Supplied entries →

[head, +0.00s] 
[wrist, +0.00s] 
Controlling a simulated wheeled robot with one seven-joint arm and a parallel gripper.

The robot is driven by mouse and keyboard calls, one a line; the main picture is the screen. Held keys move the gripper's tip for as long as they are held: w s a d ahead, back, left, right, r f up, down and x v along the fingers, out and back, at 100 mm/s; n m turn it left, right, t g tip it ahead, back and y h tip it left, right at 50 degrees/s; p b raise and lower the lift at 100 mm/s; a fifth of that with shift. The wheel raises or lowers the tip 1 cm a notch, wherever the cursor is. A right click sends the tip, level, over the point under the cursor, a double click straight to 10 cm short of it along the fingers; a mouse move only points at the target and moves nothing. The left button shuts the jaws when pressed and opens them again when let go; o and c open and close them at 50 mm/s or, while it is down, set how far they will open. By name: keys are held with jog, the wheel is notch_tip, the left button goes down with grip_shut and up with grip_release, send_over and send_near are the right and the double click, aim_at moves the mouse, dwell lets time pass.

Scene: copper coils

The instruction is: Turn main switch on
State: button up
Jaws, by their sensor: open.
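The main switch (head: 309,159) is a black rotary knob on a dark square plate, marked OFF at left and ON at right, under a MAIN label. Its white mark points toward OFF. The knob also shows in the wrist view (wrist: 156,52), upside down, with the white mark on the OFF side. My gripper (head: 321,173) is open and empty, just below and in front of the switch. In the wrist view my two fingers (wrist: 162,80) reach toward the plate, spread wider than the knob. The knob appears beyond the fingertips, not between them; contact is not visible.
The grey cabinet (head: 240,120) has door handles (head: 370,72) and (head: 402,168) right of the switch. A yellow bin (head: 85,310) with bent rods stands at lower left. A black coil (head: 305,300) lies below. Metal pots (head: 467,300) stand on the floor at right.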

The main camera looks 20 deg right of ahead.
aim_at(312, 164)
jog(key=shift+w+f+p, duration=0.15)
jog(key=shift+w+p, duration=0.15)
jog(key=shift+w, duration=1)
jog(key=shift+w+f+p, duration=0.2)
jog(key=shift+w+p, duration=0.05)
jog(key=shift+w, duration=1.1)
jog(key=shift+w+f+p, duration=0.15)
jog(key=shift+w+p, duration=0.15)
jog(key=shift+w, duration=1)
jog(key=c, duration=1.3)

---

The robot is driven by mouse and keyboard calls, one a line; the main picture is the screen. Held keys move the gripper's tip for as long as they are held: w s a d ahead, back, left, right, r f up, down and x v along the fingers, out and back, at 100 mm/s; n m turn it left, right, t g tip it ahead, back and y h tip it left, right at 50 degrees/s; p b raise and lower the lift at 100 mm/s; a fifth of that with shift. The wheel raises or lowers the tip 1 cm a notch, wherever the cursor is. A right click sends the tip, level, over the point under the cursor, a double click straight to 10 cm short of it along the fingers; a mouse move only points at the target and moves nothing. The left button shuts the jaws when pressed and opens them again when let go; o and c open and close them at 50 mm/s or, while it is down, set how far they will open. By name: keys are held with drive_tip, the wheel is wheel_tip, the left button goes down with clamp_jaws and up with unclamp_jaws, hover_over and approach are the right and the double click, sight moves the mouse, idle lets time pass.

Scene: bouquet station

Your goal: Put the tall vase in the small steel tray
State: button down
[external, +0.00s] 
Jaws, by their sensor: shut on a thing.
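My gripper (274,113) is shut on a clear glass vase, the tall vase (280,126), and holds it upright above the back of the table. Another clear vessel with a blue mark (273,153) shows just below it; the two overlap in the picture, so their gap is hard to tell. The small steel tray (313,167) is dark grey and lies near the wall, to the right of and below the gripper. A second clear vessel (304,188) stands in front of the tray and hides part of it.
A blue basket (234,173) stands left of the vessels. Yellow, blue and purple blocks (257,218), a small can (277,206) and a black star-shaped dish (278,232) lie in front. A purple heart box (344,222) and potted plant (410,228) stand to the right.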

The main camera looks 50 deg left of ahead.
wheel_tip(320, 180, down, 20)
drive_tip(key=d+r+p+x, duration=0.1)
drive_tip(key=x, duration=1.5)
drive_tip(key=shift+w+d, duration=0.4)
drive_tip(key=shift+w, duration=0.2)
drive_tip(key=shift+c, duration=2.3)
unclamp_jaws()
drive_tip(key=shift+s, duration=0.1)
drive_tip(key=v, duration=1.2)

Exercise goal → Begin with the line containing "[head, +0.00s]", end with the line containing "State: button up", and repeat every line in that stretch exactly.

Complete response →
[head, +0.00s] 
[wrist, +0.00s] 
Controlling a simulated wheeled robot with one seven-joint arm and a parallel gripper.

The robot is driven by mouse and keyboard calls, one a line; the main picture is the screen. Held keys move the gripper's tip for as long as they are held: w s a d ahead, back, left, right, r f up, down and x v along the fingers, out and back, at 100 mm/s; n m turn it left, right, t g tip it ahead, back and y h tip it left, right at 50 degrees/s; p b raise and lower the lift at 100 mm/s; a fifth of that with shift. The wheel raises or lowers the tip 1 cm a notch, wherever the cursor is. A right click sends the tip, level, over the point under the cursor, a double click straight to 10 cm short of it along the fingers; a mouse move only points at the target and moves nothing. The left button shuts the jaws when pressed and opens them again when let go; o and c open and close them at 50 mm/s or, while it is down, set how far they will open. By name: keys are held with jog, the wheel is notch_tip, the left button goes down with grip_shut and up with grip_release, send_over and send_near are the right and the double click, aim_at moves the mouse, dwell lets time pass.

Scene: copper coils

The instruction is: Turn main switch on
State: button up

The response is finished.